Jane Jacobs defined an “unsuccessful neighborhood” as “a place that is overwhelmed by its defects and problems and is progressively more helpless before them.” Any work to alleviate poverty or address social challenges must be sensitive to the “social fabric” of local communities—those elements that make neighborhoods socially stronger or weaker. Tragically, efforts to help communities that diminish local agency can have terrible unintended effects of entrenching deprivation, dysfunction, and alienation.

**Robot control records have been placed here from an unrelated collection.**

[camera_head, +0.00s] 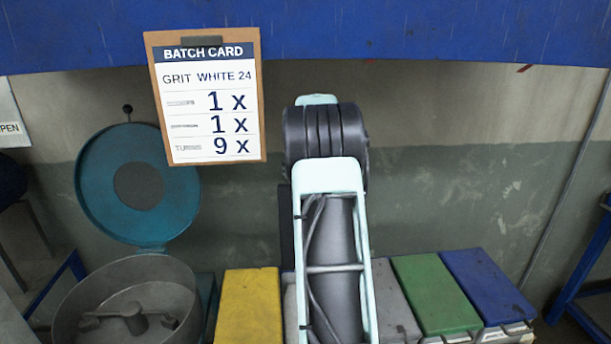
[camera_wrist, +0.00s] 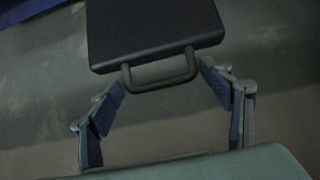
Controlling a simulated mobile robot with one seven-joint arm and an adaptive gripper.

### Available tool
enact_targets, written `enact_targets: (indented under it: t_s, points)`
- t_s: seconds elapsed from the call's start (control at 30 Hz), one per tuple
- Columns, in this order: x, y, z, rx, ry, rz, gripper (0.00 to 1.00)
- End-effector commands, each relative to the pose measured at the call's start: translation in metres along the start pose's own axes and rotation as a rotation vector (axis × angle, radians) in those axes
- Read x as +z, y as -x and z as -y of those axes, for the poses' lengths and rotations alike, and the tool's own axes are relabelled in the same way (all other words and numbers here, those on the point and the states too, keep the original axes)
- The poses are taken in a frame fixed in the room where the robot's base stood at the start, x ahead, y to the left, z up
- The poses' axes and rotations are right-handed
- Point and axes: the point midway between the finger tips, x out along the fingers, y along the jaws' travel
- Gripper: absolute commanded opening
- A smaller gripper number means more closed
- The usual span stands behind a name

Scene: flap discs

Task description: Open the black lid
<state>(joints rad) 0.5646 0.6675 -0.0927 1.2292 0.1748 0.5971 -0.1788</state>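The black lid (camera_wrist: 150,30) fills the upper middle of the wrist view, with a dark bar handle (camera_wrist: 160,82) on its near edge. My gripper (camera_wrist: 161,76) is open, one finger on each side of the handle. The right finger is close to the handle's end; I cannot tell whether it touches. The left finger is a little apart from it. In the head view, my arm hides my gripper and most of the lid area. A dark upright strip (camera_head: 287,228) beside my arm looks like the lid standing raised, with the wall behind it.
Yellow (camera_head: 248,305), green (camera_head: 435,295) and blue (camera_head: 487,285) lids lie flat in a row, with grey ones partly behind my arm. A round metal drum (camera_head: 75,305) with its teal lid (camera_head: 100,180) raised stands left. A batch card (camera_head: 205,95) hangs above.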

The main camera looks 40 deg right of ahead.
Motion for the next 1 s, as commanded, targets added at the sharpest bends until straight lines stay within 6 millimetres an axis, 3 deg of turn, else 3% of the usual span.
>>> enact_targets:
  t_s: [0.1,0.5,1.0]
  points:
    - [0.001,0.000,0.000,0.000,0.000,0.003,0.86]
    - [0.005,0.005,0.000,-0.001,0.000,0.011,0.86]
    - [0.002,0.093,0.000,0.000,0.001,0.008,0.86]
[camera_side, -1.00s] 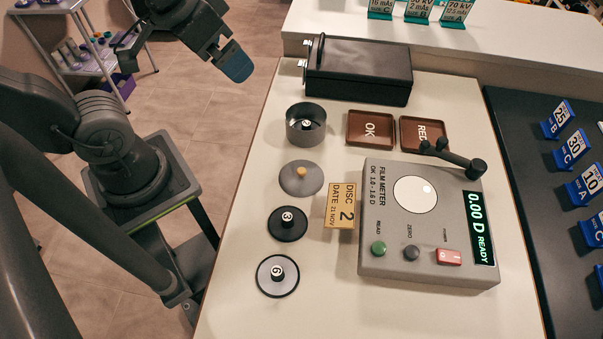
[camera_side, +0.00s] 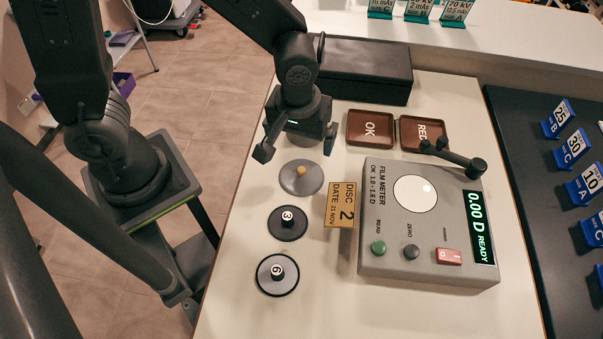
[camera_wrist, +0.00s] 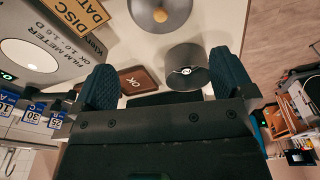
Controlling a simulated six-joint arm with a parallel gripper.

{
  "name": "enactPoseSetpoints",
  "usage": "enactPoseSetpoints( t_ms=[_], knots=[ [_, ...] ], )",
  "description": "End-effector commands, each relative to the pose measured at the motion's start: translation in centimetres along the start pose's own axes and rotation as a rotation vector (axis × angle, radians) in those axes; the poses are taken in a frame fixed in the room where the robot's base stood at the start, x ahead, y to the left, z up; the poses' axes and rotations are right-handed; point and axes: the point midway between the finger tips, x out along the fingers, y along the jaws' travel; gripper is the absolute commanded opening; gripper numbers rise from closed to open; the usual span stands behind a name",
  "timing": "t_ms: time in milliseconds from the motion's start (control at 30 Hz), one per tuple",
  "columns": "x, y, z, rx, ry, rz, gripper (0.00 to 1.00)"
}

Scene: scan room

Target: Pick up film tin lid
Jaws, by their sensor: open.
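The film tin lid (camera_side: 301,184) is a grey round disc with a yellow knob, lying on the white table. It also shows at the top edge of the wrist view (camera_wrist: 160,14). My gripper (camera_side: 297,148) is open and empty, pointing down over the round dark grey film tin, just behind the lid. The film tin (camera_wrist: 187,68) shows in the wrist view with a numbered black knob inside; my gripper mostly hides it in the side view. The fingers are apart from the lid.
Two discs with black knobs, marked 3 (camera_side: 288,229) and 6 (camera_side: 277,281), lie in front of the lid.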

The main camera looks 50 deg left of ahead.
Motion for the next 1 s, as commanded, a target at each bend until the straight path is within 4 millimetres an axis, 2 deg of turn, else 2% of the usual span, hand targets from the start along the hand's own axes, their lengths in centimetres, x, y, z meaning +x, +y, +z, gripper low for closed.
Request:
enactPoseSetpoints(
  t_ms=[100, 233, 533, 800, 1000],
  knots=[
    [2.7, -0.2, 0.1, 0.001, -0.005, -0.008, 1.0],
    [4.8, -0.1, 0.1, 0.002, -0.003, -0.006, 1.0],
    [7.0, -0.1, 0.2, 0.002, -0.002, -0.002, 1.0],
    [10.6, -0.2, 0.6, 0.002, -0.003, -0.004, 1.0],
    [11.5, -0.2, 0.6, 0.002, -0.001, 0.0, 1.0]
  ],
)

At the Center for Social Flourishing, we promote local, participatory, and enterprise solutions to material and social poverty because community strength will only emerge from dense networks of social capital, locally-led institutions, and dynamic economies. By focusing on the dignity and creative capacity of the human person, we seek to reframe thinking about poverty and flourishing and encourage strong communities characterized by engaged individuals and families. These are the conditions for material and social prosperity.

Our Principles.

  • The human person must be at the center of the economy and society and the protagonist of his or her own story of development. Persons are not objects to be manipulated by social engineers but subjects to be respected.
  • Poverty is complex, it has no single solution, and it is not simply a lack of material goods. Poverty always involves complicated personal, social, familial, spiritual, and economic aspects and contexts.
  • For most of the world’s poor, their fundamental challenge is exclusion from the institutions of justice. In the United States and developed world, poverty is often related to a lack of access to social capital.
  • The important question is not “how do we alleviate poverty?” but “how do we create the conditions so that people can create prosperity in their own families and communities?”